What to do:
Gather each line of the records where "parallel" appears.

⁂

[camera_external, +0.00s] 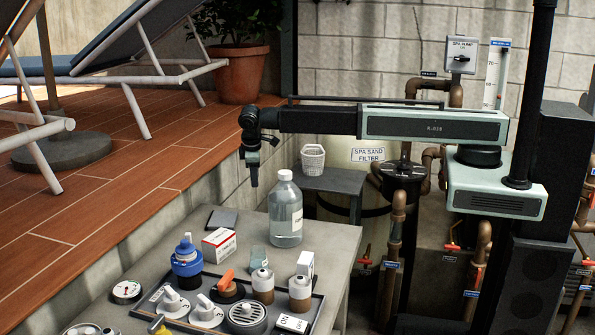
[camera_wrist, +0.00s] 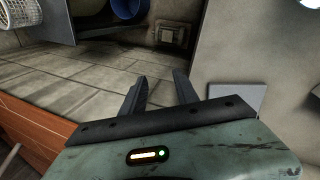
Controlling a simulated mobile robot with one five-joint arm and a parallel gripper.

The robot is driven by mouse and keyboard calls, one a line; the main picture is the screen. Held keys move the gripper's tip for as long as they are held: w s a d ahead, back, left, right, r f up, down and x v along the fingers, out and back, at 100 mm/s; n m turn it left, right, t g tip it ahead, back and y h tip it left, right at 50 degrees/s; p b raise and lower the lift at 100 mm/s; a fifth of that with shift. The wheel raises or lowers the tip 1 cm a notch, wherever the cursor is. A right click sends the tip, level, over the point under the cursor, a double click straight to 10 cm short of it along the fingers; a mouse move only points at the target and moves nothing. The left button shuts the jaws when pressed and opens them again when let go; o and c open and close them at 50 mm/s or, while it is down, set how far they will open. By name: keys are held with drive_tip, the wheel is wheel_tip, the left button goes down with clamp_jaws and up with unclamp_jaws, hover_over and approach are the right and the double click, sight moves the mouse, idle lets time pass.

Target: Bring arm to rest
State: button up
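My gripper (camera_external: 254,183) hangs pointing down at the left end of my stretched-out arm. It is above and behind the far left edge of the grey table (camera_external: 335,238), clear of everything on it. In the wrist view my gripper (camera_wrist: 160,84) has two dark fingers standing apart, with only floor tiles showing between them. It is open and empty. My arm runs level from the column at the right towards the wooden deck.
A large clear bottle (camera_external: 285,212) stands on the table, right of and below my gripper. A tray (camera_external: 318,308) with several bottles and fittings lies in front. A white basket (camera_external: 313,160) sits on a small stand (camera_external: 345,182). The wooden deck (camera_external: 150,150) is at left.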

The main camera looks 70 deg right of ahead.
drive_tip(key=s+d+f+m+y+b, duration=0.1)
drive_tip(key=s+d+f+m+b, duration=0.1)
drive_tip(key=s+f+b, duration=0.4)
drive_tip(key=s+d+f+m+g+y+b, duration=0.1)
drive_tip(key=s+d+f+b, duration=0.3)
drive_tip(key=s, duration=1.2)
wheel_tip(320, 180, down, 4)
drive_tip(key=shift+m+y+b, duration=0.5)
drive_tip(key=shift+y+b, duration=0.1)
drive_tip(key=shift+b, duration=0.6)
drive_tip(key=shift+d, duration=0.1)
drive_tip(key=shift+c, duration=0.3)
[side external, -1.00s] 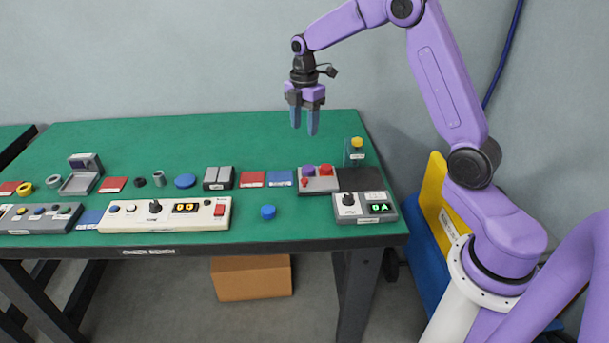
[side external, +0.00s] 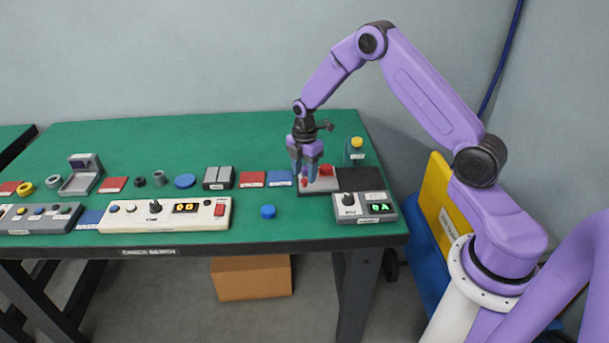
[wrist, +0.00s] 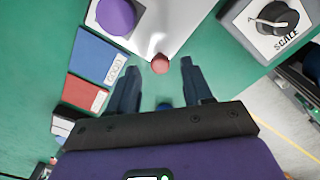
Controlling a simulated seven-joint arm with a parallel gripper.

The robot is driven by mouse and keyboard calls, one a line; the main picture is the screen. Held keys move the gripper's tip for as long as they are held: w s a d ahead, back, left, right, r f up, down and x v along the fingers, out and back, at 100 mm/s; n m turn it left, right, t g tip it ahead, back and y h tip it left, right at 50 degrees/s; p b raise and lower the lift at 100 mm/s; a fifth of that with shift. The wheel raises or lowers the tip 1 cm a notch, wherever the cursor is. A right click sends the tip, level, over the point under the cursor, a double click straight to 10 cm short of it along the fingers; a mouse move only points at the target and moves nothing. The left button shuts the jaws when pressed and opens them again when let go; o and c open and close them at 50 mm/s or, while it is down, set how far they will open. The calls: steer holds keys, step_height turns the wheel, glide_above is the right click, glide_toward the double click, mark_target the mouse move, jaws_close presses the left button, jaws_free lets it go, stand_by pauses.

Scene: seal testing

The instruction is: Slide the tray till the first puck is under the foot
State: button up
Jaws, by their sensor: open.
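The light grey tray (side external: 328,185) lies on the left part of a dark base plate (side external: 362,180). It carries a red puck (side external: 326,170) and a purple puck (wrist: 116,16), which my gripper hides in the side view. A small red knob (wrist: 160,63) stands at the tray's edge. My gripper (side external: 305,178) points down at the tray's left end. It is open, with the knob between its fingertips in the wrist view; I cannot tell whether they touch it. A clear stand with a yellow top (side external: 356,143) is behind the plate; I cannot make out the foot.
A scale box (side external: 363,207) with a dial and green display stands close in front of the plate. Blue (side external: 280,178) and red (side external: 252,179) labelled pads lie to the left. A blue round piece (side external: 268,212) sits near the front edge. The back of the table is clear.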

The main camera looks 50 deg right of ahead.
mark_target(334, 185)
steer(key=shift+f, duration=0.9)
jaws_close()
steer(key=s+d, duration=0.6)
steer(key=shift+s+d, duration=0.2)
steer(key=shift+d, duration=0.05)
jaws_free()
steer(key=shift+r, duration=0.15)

⁂

Solution to the exercise:
Controlling a simulated mobile robot with one five-joint arm and a parallel gripper.
Controlling a simulated seven-joint arm with a parallel gripper.

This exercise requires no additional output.